**WHAT YOU SHOULD DO:**
Copy verbatim the block of lines in the entries below whose first line contains "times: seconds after" and whose last line contains "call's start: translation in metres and". Leave out all other lines.
=== DATASET RECORDS ===
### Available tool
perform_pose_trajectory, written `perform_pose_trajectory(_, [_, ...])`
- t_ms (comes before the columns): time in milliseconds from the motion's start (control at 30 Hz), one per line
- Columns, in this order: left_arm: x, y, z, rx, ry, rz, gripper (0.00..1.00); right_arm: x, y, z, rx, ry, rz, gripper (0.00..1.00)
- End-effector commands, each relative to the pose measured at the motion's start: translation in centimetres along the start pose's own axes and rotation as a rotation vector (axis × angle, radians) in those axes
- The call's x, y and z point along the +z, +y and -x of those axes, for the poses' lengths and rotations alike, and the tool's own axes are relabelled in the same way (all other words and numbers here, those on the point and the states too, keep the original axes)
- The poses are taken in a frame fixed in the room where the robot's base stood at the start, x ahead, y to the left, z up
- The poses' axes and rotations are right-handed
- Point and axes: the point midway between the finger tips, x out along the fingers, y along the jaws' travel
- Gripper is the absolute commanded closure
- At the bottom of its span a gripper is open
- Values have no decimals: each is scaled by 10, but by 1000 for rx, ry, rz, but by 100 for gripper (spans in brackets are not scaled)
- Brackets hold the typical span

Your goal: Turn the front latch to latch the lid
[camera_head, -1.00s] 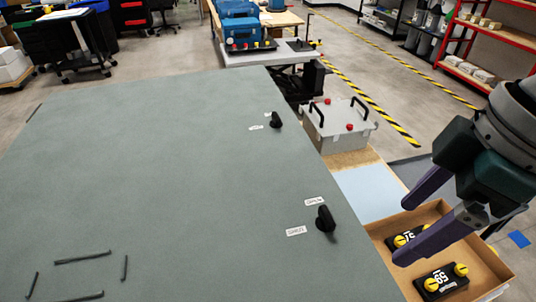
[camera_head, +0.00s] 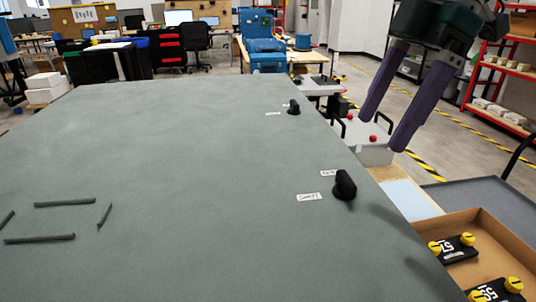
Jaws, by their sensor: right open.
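The large grey-green lid (camera_head: 180,180) fills the left and middle of the view. Two black latch knobs stand near its right edge: a near knob (camera_head: 345,186) and a far knob (camera_head: 294,107). Each has small white labels beside it; the near knob has an upper label (camera_head: 328,173) and a lower label (camera_head: 310,197), too small to read surely. My right gripper (camera_head: 383,131) is open and empty, its two purple fingers pointing down, beyond and right of the near knob and apart from it. My left gripper is out of view.
A cardboard box (camera_head: 483,228) with black, yellow-knobbed modules stands right of the lid. A grey case (camera_head: 372,152) with black handles and red buttons is behind the fingers. Dark raised strips (camera_head: 40,238) lie on the lid at left.

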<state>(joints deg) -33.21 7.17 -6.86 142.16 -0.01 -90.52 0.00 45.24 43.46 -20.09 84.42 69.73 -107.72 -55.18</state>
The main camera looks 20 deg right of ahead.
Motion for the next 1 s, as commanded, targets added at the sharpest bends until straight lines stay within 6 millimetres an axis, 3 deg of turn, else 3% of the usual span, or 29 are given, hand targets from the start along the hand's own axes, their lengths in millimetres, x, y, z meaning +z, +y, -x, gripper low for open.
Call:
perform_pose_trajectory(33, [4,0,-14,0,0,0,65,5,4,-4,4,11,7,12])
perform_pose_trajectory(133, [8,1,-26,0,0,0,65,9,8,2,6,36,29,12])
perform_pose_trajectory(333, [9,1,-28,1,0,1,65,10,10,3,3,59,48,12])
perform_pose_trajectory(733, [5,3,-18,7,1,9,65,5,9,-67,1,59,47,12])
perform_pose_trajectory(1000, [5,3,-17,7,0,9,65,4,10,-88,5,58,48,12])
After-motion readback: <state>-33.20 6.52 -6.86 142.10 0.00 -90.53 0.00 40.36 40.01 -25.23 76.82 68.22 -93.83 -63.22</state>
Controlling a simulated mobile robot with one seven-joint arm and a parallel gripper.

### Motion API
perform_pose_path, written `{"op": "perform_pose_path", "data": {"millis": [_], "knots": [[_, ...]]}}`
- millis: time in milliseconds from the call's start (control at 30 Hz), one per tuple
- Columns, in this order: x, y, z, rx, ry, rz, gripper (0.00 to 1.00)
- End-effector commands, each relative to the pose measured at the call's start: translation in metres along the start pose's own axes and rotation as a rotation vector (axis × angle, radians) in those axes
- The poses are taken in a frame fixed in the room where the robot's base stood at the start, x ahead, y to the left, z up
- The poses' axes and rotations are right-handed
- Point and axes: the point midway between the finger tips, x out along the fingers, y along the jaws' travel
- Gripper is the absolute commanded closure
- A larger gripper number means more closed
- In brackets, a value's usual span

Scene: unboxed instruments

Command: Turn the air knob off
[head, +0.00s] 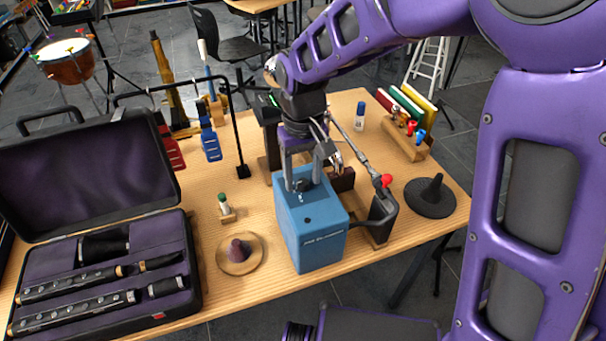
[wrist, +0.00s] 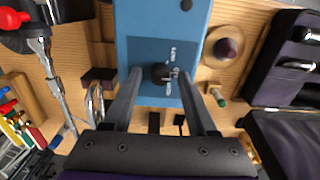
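The blue box (head: 312,232) stands on the wooden table, with small lettering on its front. Its dark air knob (wrist: 162,73) is on the top face with white markings around it, partly unreadable. In the head view the knob (head: 301,185) is small and partly hidden by my gripper. My gripper (head: 303,182) points down over the box top. In the wrist view my gripper (wrist: 161,74) is open, with one finger on each side of the knob and a visible gap on both sides. Whether the fingertips reach down to knob height is hard to tell.
A red-tipped metal arm (head: 386,180) and a dark cone stand (head: 431,197) are right of the box. An open instrument case (head: 100,275) fills the left side.

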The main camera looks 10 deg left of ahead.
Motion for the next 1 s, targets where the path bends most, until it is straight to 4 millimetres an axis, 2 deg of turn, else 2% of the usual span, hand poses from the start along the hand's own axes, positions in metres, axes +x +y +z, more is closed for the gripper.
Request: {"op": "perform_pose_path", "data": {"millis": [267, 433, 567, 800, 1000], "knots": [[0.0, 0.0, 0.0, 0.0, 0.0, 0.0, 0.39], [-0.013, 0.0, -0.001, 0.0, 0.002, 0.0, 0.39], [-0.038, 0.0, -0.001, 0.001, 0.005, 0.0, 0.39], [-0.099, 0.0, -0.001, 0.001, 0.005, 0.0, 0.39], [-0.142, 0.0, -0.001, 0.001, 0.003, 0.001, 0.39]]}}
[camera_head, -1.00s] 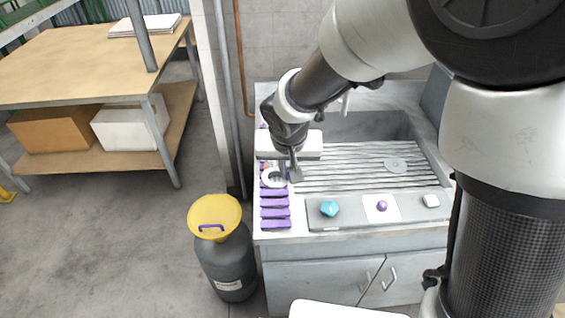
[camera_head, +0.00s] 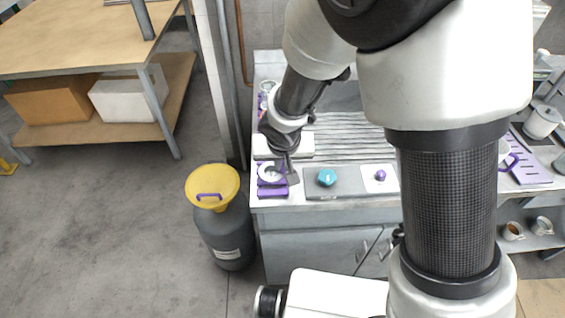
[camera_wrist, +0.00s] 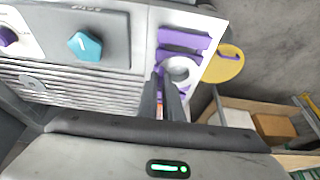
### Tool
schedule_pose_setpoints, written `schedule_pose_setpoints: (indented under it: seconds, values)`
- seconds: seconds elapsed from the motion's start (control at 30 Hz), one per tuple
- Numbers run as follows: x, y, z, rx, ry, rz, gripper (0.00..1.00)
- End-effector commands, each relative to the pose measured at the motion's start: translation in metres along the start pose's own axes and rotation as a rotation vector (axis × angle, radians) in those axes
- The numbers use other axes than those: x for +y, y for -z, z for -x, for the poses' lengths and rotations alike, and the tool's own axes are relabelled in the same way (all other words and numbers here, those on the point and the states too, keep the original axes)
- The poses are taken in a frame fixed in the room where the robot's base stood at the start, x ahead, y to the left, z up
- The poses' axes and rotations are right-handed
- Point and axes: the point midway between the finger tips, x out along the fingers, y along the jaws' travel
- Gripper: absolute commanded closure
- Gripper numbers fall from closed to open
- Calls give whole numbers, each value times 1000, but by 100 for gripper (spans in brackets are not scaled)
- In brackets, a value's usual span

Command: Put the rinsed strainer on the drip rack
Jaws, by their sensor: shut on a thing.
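A small round strainer (camera_head: 267,172) with a pale rim and grey bowl is at my gripper (camera_head: 283,173), over the front left of the counter. In the wrist view the strainer (camera_wrist: 181,70) is at the tips of my gripper (camera_wrist: 166,76), whose fingers are close together on it. A purple-barred rack, which I take as the drip rack (camera_head: 272,191), runs along the counter's left edge. Two of its bars (camera_wrist: 184,39) show beyond the strainer in the wrist view. The arm hides its middle. I cannot tell whether the strainer touches the rack.
A control panel with a teal knob (camera_head: 327,177) and a purple knob (camera_head: 381,175) lies right of the rack. A ribbed drainboard (camera_head: 345,140) is behind it. A grey drum with a yellow funnel lid (camera_head: 213,187) stands on the floor left of the counter.

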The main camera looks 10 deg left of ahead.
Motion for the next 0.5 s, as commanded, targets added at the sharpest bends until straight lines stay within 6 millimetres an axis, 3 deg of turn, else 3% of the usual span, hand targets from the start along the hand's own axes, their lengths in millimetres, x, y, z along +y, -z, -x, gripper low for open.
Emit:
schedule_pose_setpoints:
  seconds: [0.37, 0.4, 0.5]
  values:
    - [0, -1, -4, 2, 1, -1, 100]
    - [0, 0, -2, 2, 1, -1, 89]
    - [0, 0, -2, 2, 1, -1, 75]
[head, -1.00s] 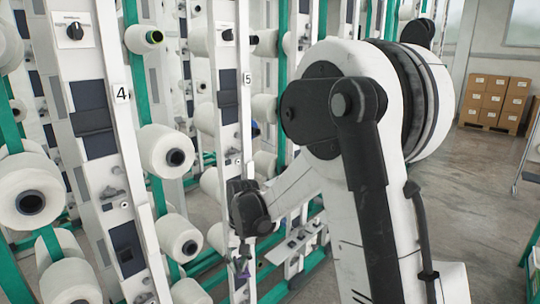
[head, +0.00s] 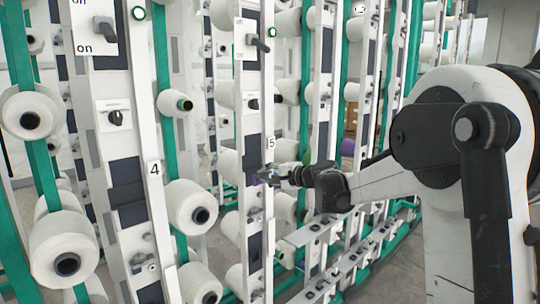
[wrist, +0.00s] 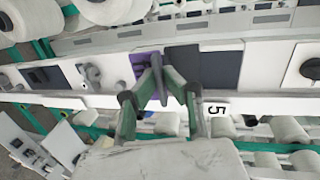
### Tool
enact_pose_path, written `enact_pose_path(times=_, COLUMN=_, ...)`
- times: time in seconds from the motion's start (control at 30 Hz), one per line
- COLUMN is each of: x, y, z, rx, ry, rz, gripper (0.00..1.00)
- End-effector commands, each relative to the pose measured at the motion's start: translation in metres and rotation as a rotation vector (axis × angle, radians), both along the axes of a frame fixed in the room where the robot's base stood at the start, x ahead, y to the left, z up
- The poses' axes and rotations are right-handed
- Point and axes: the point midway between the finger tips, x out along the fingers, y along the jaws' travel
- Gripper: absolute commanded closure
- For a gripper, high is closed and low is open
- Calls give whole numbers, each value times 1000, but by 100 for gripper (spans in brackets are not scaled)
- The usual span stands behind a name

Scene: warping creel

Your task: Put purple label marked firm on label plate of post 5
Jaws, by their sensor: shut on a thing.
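A purple label (wrist: 144,64) is held at the fingertips of my gripper (wrist: 162,76), which is shut on it. Its printing is not readable. Post 5 (wrist: 270,64) is a white upright with a "5" tag, lying sideways in the wrist view. The label is at the face of this post, beside a dark grey plate (wrist: 184,60) and a dark blue panel (wrist: 222,67). I cannot tell whether it touches the post. In the head view my gripper (head: 270,175) is just below the "5" tag (head: 271,143), and the label (head: 256,180) shows only as a small purple patch.
Post 4 (head: 154,170) stands to the left, with a black switch. White yarn cones (head: 192,206) stick out between the posts and green uprights. A black knob (wrist: 310,68) is on post 5 at the right of the wrist view.

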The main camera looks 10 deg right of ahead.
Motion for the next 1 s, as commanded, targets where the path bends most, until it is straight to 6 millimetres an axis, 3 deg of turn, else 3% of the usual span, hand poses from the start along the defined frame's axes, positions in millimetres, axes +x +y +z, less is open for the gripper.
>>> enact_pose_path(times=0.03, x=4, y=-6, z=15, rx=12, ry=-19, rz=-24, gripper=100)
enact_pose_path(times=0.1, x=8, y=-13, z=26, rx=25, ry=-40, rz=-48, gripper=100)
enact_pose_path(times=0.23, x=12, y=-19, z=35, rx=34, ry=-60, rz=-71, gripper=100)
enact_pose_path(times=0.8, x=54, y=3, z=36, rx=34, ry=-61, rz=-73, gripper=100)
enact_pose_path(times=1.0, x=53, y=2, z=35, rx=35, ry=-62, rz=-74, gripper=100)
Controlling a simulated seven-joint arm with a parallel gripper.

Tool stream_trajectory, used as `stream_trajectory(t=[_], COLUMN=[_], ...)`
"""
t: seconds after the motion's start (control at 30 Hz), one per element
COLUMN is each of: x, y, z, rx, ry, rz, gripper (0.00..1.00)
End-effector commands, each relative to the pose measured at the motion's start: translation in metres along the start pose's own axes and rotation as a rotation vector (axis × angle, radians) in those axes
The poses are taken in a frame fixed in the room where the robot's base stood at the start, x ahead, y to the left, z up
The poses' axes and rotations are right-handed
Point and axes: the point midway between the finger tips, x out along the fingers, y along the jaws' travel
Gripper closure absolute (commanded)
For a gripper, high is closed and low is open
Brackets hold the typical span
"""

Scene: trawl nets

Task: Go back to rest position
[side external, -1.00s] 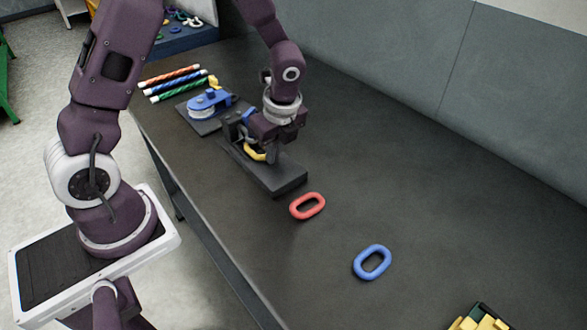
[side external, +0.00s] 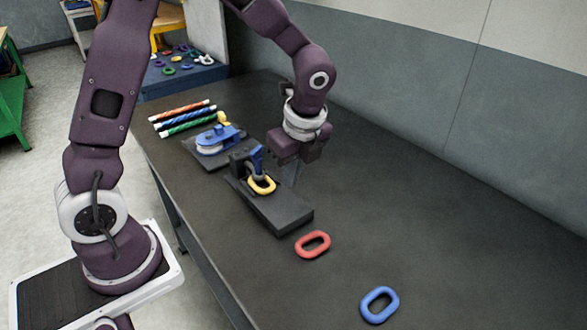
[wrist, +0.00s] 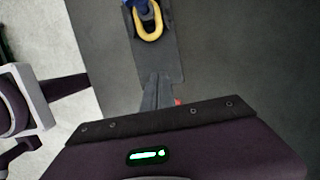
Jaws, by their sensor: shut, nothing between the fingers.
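My gripper (side external: 291,174) hangs above the table, its fingers pointing down, just right of and apart from the dark fixture block (side external: 282,210). In the wrist view its fingers (wrist: 157,88) are together with nothing between them. A yellow link (side external: 262,186) sits on the fixture at the blue hook-like part (side external: 256,158). The yellow link also shows at the top of the wrist view (wrist: 150,35), apart from the fingers. How the link joins the blue part is too small to tell.
A red link (side external: 312,244) and a blue link (side external: 379,305) lie on the dark table. A blue pulley block (side external: 216,140) and striped rods (side external: 185,118) are farther back. A blue tray (side external: 178,78) with several rings stands beyond. The table's right side is clear.

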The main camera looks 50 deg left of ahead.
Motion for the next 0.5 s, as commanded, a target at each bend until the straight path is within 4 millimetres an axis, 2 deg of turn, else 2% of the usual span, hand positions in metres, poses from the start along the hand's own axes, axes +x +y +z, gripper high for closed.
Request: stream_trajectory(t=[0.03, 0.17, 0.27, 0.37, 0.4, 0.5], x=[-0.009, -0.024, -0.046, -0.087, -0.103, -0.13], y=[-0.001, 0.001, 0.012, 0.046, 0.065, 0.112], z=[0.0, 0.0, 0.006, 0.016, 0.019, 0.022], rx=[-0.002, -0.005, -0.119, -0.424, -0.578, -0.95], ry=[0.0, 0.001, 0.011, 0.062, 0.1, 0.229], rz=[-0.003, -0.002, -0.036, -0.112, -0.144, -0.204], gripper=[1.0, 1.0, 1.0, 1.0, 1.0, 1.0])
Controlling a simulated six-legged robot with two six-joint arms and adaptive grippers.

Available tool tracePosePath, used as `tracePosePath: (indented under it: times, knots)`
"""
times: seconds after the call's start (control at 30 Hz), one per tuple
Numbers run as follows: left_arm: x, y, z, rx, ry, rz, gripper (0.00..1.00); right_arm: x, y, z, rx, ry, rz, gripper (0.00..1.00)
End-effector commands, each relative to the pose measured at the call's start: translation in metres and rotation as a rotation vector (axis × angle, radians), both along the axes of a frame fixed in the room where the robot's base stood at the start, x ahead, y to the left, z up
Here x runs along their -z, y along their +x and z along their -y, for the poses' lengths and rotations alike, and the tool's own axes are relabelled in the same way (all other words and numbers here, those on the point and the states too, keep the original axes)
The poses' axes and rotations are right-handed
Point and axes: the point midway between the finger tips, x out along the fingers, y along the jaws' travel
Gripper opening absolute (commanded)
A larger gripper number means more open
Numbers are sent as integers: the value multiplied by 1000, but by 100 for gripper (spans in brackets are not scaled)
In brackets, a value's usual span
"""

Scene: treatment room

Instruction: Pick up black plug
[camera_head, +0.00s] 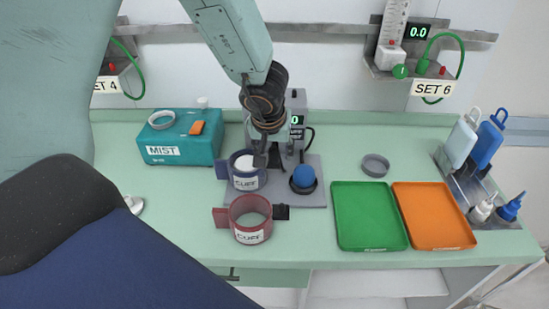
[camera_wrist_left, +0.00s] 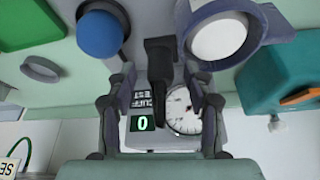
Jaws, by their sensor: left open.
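A black upright piece that looks like the black plug (camera_wrist_left: 159,62) stands between the fingers of my left gripper (camera_wrist_left: 157,90) in the left wrist view. The gripper is open, with a gap on both sides of it. In the head view my left gripper (camera_head: 268,148) points down in front of the grey tester (camera_head: 297,104), beside the blue cuff (camera_head: 245,183). There the plug is hard to tell apart from the dark fingers. My right gripper is not in view.
A blue round knob (camera_head: 304,176) and the blue cuff stand close by on the grey base. A red cuff (camera_head: 250,218) lies in front. The teal MIST box (camera_head: 180,150) is at left, green (camera_head: 367,232) and orange (camera_head: 436,218) trays at right, a grey ring (camera_head: 375,165) behind them.

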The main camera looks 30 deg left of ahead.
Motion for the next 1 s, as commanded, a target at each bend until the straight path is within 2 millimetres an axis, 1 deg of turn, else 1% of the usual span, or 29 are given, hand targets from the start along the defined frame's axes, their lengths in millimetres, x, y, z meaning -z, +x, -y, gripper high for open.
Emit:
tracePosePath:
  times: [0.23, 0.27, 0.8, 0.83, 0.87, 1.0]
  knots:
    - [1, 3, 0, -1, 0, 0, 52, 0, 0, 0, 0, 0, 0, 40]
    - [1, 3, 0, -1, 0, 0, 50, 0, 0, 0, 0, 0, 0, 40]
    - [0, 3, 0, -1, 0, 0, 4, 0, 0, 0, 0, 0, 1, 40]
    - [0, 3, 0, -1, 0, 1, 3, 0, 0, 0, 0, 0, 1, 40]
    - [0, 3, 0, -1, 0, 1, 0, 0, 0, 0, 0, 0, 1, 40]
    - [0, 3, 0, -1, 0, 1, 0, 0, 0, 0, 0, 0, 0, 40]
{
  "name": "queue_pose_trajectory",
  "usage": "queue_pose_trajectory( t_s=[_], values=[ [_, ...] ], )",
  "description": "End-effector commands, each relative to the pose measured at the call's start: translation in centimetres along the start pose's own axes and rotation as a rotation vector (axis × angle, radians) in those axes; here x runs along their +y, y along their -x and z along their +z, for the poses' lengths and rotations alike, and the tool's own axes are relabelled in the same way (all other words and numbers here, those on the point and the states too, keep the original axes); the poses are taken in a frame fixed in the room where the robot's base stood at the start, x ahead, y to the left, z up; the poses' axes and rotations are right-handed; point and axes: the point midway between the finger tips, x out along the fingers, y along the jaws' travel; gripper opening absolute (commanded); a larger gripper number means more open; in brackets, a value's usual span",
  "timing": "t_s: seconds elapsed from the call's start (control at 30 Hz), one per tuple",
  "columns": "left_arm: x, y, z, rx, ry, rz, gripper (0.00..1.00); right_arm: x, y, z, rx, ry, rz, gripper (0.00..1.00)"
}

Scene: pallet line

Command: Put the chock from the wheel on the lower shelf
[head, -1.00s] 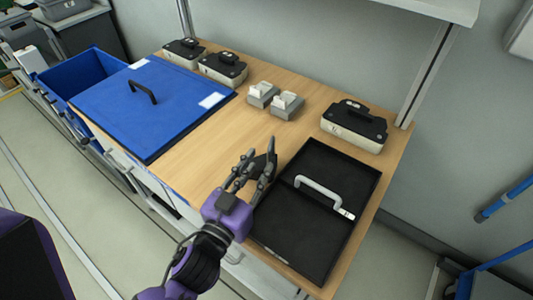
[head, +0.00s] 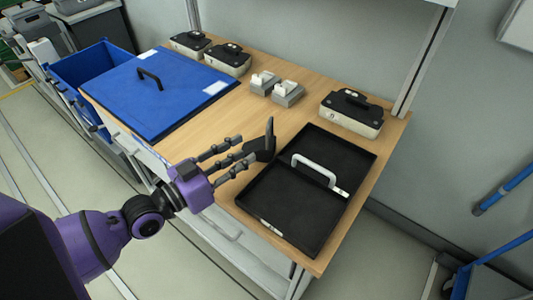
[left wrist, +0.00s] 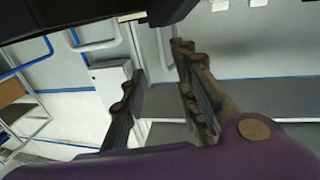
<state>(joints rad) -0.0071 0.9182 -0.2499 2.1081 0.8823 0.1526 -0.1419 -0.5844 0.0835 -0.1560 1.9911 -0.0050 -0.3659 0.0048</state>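My left gripper (head: 245,150) reaches in from the left, over the front edge of the workbench and left of the black tray. Its fingers are spread. A dark wedge-like piece (head: 264,145) shows at its fingertips; it may be the chock, and I cannot tell whether it is gripped. In the left wrist view the fingers (left wrist: 158,65) stand apart with wall showing between them. A black shape (left wrist: 80,18) crosses the top of that view. The wheel does not show clearly, and the lower shelf is mostly hidden. My right gripper is not in view.
The wooden workbench (head: 225,118) holds a black tray (head: 280,200) with a grey handle, a blue lid (head: 150,100), several black-and-white battery-like units (head: 350,112) and two grey blocks (head: 287,93). A blue bin (head: 85,67) stands left. Floor is clear in front.

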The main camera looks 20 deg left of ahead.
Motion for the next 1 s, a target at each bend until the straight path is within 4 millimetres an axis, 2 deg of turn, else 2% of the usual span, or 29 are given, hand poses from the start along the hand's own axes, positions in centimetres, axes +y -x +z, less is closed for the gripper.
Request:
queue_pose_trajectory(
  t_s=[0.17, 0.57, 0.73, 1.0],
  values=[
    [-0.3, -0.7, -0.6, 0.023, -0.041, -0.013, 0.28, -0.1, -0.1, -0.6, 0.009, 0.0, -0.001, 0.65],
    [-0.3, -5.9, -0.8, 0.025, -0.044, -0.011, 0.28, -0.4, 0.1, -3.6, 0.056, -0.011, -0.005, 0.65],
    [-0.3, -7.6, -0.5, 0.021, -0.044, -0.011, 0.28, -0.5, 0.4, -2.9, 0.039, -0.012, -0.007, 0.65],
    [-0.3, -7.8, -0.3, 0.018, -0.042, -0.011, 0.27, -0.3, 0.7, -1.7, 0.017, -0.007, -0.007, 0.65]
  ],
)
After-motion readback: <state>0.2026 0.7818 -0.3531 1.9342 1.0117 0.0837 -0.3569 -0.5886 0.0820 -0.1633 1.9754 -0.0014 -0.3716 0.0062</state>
===
**CORRECT RESULT:**
times: seconds after the call's start (control at 30 Hz), one per tuple
Numbers run as follows: left_arm: x, y, z, rx, ry, rz, gripper (0.00..1.00); right_arm: x, y, z, rx, ry, rz, gripper (0.00..1.00)
End-effector commands, each relative to the pose measured at the call's start: translation in metres and rotation as a rotation vector (axis × angle, radians), both along the axes of a frame fixed in the room where the robot's base stood at the start, x ahead, y to the left, z up

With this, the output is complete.